Como decíamos, Anton Bruckner es la consecuencia natural de
Schubert, y su testamento sinfónico es un compendio de toda su literatura orquestal
anterior, con una admirable perspectiva de futuro que abre las puertas a Mahler
y a la Segunda Escuela de Viena. La Novena,
en la nada casual y equivalente tonalidad beethoveniana de re menor, posee las
mismas dinámicas cambiantes, los mismos contrastes expresivos, el mismo
carácter épico que sus ocho compañeras de género sinfónico (sin contar las
números 0 y 10), pero a un nivel mucho más ambicioso, así como más divagador y más
tendente a la digresión si cabe que ninguna otra de sus creaciones.
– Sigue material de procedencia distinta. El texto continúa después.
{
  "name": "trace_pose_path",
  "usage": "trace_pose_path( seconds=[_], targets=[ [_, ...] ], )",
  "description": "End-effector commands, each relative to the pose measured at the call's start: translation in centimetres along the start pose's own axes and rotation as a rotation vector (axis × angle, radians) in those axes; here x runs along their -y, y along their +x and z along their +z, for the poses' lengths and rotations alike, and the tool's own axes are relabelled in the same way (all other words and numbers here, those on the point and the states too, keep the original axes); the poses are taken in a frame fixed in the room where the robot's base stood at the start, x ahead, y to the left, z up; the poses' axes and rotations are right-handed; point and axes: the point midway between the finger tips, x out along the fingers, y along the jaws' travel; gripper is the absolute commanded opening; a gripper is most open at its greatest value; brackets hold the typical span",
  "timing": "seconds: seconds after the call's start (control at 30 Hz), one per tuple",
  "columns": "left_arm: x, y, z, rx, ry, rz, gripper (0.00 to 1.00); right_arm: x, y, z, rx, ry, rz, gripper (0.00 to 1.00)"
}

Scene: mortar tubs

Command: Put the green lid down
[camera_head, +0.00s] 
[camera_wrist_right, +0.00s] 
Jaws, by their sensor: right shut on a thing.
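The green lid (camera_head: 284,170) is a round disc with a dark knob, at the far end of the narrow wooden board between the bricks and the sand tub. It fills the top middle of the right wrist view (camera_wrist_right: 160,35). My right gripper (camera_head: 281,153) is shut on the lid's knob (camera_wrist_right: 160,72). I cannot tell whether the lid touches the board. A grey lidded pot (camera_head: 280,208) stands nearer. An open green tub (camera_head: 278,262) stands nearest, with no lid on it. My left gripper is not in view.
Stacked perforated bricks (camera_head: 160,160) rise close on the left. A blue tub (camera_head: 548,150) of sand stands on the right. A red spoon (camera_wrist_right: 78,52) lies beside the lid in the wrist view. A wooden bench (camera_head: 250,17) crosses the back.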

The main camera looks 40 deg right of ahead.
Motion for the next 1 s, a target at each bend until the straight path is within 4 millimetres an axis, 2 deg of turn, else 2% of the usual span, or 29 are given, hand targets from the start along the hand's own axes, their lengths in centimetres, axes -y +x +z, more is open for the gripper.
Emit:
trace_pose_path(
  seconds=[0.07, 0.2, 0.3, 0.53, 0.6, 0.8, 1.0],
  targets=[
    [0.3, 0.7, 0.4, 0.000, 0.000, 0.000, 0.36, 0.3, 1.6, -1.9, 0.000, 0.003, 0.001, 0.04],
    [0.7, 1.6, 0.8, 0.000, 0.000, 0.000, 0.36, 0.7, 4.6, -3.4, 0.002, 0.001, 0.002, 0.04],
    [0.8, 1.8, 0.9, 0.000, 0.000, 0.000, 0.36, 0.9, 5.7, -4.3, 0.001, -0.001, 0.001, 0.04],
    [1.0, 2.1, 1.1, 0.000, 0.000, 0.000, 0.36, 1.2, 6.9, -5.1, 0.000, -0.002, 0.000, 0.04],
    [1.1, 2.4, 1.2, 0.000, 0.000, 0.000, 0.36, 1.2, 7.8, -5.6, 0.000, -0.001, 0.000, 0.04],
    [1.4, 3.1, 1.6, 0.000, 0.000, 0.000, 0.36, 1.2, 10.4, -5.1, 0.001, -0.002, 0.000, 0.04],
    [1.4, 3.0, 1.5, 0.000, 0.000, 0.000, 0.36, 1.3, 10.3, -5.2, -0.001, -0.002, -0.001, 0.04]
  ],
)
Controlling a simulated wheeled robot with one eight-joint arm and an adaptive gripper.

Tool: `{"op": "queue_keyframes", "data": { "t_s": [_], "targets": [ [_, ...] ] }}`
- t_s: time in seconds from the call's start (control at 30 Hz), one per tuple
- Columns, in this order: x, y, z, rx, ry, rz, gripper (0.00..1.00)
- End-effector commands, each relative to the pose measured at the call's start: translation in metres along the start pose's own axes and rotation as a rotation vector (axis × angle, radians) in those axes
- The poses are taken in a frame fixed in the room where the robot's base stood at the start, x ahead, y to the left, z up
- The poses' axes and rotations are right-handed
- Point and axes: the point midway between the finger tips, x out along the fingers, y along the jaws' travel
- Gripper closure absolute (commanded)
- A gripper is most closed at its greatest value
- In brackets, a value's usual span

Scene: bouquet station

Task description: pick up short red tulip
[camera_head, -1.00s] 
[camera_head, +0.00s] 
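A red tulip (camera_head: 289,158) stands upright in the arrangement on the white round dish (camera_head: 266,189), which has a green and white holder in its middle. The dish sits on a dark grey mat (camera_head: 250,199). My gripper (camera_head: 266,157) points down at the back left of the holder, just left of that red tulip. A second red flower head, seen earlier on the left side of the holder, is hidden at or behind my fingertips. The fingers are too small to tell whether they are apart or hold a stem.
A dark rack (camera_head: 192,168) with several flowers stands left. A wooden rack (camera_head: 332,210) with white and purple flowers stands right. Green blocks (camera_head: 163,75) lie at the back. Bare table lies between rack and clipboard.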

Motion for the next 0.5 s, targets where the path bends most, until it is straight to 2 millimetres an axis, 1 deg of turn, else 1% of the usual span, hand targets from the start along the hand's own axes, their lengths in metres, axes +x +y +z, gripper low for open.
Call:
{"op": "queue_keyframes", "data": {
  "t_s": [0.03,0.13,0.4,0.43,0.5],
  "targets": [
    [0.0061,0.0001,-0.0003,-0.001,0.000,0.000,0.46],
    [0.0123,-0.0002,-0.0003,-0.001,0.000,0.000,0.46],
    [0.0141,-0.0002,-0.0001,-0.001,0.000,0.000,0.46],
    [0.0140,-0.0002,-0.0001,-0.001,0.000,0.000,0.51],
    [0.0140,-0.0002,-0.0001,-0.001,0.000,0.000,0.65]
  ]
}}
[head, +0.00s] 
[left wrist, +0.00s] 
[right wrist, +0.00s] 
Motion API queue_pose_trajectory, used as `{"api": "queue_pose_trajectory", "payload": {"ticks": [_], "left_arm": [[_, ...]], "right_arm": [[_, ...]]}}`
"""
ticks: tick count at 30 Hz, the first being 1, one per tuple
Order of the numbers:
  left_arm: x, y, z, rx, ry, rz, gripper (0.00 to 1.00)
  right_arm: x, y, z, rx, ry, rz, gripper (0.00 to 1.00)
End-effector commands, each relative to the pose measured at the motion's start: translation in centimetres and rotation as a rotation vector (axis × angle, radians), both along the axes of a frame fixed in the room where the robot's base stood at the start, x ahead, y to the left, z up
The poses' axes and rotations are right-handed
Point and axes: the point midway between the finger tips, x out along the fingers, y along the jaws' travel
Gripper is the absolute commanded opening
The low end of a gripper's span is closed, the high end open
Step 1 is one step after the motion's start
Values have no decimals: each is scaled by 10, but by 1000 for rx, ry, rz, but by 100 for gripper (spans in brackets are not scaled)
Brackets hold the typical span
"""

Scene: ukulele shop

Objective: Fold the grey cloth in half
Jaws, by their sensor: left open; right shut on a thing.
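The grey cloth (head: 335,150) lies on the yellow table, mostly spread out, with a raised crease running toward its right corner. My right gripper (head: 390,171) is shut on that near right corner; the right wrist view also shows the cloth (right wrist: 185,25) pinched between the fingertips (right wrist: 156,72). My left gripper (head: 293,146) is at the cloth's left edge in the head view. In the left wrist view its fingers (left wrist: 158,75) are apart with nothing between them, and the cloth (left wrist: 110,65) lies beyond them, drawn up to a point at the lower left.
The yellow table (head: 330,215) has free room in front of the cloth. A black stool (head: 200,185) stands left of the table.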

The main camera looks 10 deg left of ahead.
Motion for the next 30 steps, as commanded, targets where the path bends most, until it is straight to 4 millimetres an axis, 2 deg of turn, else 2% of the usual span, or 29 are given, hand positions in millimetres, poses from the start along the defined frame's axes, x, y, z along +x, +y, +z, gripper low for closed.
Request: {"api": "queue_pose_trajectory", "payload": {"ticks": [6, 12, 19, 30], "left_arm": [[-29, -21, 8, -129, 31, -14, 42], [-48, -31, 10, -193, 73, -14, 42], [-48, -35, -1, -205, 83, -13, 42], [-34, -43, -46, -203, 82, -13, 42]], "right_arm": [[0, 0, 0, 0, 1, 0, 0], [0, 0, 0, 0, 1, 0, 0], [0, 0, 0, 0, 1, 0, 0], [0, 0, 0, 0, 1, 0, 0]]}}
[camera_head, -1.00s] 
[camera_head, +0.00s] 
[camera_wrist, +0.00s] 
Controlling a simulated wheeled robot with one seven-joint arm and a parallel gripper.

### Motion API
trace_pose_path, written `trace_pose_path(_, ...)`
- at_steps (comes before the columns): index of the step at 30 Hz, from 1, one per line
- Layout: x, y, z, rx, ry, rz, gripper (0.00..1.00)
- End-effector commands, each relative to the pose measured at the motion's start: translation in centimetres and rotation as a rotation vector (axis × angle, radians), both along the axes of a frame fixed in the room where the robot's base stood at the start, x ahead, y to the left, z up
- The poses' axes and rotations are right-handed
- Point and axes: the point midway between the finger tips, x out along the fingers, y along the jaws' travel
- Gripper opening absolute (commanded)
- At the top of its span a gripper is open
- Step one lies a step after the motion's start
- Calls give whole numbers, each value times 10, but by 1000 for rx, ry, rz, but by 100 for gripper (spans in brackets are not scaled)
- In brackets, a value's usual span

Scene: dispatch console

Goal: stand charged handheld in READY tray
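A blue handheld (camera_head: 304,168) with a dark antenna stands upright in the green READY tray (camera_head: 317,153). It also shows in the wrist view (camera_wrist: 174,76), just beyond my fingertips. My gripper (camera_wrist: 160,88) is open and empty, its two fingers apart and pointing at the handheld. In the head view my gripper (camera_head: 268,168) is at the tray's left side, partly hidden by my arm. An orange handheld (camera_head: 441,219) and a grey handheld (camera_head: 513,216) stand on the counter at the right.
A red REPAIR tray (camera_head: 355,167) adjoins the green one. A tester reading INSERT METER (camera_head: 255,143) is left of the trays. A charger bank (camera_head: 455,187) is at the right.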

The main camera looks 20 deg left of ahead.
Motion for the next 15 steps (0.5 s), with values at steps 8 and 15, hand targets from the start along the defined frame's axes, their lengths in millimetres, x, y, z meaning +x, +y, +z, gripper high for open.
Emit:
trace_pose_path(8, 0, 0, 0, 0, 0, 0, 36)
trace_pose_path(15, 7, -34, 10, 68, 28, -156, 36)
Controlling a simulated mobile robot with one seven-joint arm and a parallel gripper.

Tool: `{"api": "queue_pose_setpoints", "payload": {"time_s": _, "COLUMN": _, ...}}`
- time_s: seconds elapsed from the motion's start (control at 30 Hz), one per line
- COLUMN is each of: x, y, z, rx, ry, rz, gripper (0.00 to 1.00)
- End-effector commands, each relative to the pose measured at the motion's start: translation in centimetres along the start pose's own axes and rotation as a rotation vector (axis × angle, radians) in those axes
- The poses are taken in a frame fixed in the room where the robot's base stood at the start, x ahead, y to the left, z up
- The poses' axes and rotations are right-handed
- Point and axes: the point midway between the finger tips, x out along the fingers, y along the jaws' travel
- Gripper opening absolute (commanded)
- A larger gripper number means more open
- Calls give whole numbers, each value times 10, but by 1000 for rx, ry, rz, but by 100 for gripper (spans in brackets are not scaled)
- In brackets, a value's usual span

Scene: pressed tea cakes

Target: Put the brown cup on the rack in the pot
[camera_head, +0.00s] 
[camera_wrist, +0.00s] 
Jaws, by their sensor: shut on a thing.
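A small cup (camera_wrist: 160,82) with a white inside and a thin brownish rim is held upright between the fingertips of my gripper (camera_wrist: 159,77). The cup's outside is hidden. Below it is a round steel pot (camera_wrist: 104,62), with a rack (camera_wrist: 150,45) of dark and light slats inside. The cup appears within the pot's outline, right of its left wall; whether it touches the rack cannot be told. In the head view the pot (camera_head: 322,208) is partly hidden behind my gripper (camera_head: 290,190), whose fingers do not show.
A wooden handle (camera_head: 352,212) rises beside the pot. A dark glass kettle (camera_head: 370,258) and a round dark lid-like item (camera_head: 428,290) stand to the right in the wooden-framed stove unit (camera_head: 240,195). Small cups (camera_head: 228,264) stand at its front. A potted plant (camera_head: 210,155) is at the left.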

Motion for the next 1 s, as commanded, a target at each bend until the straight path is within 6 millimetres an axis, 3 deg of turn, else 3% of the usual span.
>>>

Pappano es un excelente preparador de climas, y aquí, ya blandiendo su batuta ante sus efectivos reforzados para la celebración de la liturgia bruckneriana, consiguió adentrarnos conteniendo el aliento en la inquietud inaugural de ese Solemne. Misterioso, el más dilatado de todos los frescos sinfónicos del compositor austriaco, un vasto torso que el angloitaliano a través de una vigorosa dirección revistió de majestuosidad obteniendo un sensacional rendimiento de las sonoras ocho trompas –elemento fundamental en Bruckner-, tanto al unísono como por grupos. La claridad discursiva del complejo movimiento a través de sus distintos y contrastantes episodios, entre ostinati, progresiones armónicas, clímax y contraclímax, fue modélica, y la respuesta de todos los atriles, todo un espectáculo envolvente y virtuoso hasta desembocar en una trepidante coda hábilmente conducida. Si el primer movimiento había sido un ejemplo de construcción y ambiente cuasi místico, el Scherzo creó el suyo propio a partir de los pizzicati introductorios, apoderándose del espíritu diabólico con el obsesivo tema principal sonando como una atronadora descarga en los metales. Entre tanta agresividad, la batuta marcaba los acusados contrastes en 3/4 en el espíritu de este movimiento, que es el de una danza macabra.
Por ende, el inconmensurable Adagio que deja inconclusa la sinfonía comenzó con un conmovedor unísono de la cuerda con un idiomatismo orquestal que rememoró al respectivo Adagio de la Novena mahleriana, -ambos indicados “Sehr langsam” (muy lento) ¡cuántos paralelismos existen entre ambas sinfonías!-, y donde volvimos a poder disfrutar del empaste de todos los arcos, uno de los grandes puntales de esta agrupación italiana. Pudiera parecer que Pappano abusa del volumen en los tuttis, pero de lo que no hay ninguna duda es de la exquisitez de los pasajes en pianissimo, del nivel de hondura y profundidad emocional de las frases. Porque al contrario de las brumas del bohemio, la Novena, como toda sinfonía de Bruckner, traspira mística y fervor religioso –no en vano el propio autor sugería insertar su Te Deum tras el Adagio-, y el Caballero del Imperio británico Sir Antonio Pappano se convierte en oficiante de la última gran misa profana del maestro organista. Una obra que, tras pisar el Infierno en el movimiento precedente y a pesar de los momentos de duda del lento tercero y ¿penúltimo?, vuelve al Paraíso para permanecer ya siempre en él.